[Data entries]
__________
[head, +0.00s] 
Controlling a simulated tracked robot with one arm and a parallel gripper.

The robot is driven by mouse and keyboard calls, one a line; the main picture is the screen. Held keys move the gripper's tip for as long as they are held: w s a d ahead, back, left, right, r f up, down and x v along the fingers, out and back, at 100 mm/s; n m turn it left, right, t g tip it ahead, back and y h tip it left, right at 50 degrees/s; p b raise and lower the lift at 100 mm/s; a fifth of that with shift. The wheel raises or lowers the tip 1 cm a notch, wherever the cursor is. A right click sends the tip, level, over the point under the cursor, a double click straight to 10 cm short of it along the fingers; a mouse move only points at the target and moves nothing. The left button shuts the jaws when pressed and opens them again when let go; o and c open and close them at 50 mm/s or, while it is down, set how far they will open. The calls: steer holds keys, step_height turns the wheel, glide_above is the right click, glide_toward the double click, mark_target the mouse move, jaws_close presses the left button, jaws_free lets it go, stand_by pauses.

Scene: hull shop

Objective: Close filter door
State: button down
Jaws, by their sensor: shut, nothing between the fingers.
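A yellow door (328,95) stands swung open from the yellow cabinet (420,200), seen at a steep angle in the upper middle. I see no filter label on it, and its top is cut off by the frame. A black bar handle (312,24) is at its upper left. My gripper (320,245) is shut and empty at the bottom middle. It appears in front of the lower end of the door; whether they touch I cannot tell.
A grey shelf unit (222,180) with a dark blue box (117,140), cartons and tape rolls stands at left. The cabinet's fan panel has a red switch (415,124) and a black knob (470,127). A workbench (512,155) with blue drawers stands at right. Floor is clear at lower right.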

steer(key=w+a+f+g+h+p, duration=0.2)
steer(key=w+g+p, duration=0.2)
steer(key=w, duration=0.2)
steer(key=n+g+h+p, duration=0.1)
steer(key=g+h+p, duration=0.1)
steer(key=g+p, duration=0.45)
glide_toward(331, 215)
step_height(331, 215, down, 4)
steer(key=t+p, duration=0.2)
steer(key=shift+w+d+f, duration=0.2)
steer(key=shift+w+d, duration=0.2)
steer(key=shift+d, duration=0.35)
__________
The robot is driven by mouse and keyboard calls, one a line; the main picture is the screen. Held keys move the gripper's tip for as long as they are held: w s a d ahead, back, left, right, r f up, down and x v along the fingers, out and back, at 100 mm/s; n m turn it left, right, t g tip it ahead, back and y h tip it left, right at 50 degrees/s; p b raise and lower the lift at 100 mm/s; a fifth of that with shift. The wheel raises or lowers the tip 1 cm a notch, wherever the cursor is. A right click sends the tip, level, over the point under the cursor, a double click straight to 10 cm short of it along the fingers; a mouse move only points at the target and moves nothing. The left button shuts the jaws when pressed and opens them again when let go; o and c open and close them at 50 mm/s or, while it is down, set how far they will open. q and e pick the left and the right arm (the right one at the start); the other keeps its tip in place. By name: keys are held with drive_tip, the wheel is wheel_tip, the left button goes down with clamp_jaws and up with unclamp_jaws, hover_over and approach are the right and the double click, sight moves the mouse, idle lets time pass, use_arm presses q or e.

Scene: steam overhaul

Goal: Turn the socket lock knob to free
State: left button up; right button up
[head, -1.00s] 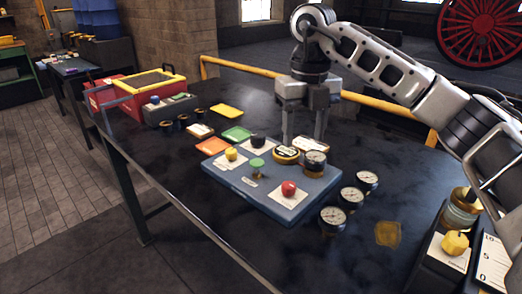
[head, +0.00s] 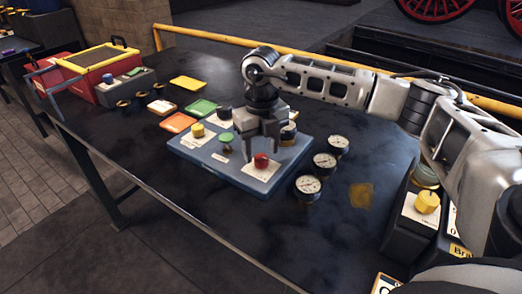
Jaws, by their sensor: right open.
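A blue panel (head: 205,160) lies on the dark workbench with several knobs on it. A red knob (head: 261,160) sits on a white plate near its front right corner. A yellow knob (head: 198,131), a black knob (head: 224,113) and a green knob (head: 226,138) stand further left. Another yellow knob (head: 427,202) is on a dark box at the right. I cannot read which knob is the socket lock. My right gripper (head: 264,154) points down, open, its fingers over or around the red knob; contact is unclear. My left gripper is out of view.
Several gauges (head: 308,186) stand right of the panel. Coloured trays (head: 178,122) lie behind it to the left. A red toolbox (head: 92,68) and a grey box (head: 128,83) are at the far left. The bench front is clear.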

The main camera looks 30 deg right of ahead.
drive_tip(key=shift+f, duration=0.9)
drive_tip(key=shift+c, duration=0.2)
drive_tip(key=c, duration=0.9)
__________
AIM: Pull every line holding "State" out of the records.

THE OUTPUT:
State: button down
State: left button up; right button up

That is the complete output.